Solon plays hardball in budget debates, secures trashing of questionable Insurance Commission circular
At A Glance
- AGRI Party-list Rep. Wilbert T. Lee was able to secure a commitment from the Insurance Commission (IC) for the revocation of a circular that would have imposed a whopping 400 percent increase in minimum catastrophe insurance rates.
AGRI Party-list Rep. Wilbert T. Lee (Facebook)
AGRI Party-list Rep. Wilbert T. Lee was able to secure a commitment from the Insurance Commission (IC) for the revocation of a circular that would have imposed a whopping 400 percent increase in minimum catastrophe insurance rates.
Lee did so during the plenary debate on the Department of Finance's (DOF) 2024 budget Tuesday, Sept. 19, when he went as far as to ask for a deferral of the agency's budget amid IC's initial insistence on Circular Letter No. 2022-34 dated July 14, 2022. The IC is an attached agency of the DOF.
But the neophyte solon's hardball play paid off, as IC Commissioner Reynaldo Regalado ultimately committed to him and to the plenary that the IC would revoke the increase in insurance premium rates, as well as nullify a memorandum of inderstanding (MOU) between the IC and insurance companies involving the establishment of the Philippine Catastrophe lnsurance Facility (PCIF) should the MOU be found illegal.
It was only after receiving this assurance that Lee withdrew his motion to defer the 2024 DOF budget.
In his interpellation of the DOF budget, Lee questioned the IC Circular increasing the minimum catastrophe premium rates, which he called unnecessary as the House was able to determine that insurance companies were profitable.

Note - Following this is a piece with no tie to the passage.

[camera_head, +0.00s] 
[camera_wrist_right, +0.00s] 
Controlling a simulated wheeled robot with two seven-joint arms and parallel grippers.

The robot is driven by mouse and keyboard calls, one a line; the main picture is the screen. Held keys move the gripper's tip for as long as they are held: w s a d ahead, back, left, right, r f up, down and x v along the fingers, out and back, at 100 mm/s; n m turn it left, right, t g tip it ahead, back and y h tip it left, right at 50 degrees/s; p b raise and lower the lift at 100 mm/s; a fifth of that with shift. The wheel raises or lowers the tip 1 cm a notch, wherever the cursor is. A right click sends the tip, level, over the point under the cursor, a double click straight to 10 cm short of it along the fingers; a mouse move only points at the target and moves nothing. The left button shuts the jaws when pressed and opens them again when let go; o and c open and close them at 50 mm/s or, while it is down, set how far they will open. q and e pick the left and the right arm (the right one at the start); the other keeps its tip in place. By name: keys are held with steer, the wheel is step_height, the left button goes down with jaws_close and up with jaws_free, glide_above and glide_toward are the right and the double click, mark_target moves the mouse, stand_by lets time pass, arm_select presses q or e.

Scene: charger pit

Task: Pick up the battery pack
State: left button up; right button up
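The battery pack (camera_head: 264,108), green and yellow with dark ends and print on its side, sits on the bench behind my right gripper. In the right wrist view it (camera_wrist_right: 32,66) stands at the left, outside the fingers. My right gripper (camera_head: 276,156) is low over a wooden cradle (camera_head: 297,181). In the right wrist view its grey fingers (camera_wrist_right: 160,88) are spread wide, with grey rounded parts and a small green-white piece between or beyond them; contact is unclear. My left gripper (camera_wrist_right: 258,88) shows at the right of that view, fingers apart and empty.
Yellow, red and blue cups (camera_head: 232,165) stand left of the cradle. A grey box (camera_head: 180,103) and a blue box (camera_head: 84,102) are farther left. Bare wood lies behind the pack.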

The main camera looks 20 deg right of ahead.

“Nalulugi na ba ang insurance companies? (Are insurance companies in the red?) During our House Inquiry, we were able to expose that all insurance companies, except for two, were recording high-profit," said Lee.
“Malinaw na sinisira ng circular na ito ang competition (This circular clearly destroys competition). Instead, the IC should look into setting the maximum rate that insurance companies can charge and let the market forces dictate the prices or rates," he explained.
Lee earlier filed House Resolution (HR) No. 632 in December 2022 to probe the untimely and unjust increase in insurance premiums.
He then led the House Inquiry last February, where he exposed the detrimental effects of the policy. He added that no prior consultation with the private sector and end-users were carried out in connection with the IC.
During the deliberations, Lee inquired about the MOU signed on Jan. 28, 2020 by representatives of the IC, the Philippine lnsurers and Reinsurers Association, Inc. (PIRA), and the National Reinsurance Corporation of the Philippines (NatRe).
The Bicolano questioned the obvious conflict of interest of the IC entering into the said MOU, and stressed that “It does not make sense that the Insurance Commission will find it prudent to enter into the subject MOU knowing fully well its obligations as both a regulatory body and a quasi-judicial body."
"Malinaw ang conflict of interest dito (The conflict of interest here is clear). How can a regulatory agency enter into a MOU with the industry that they are supposed to regulate?” he asked.
According to Lee, the said MOU establishing the PCIF “is just a dubious scheme to impose a premium rate no longer dictated by the market but by agreement among the insurance companies brokered by the IC".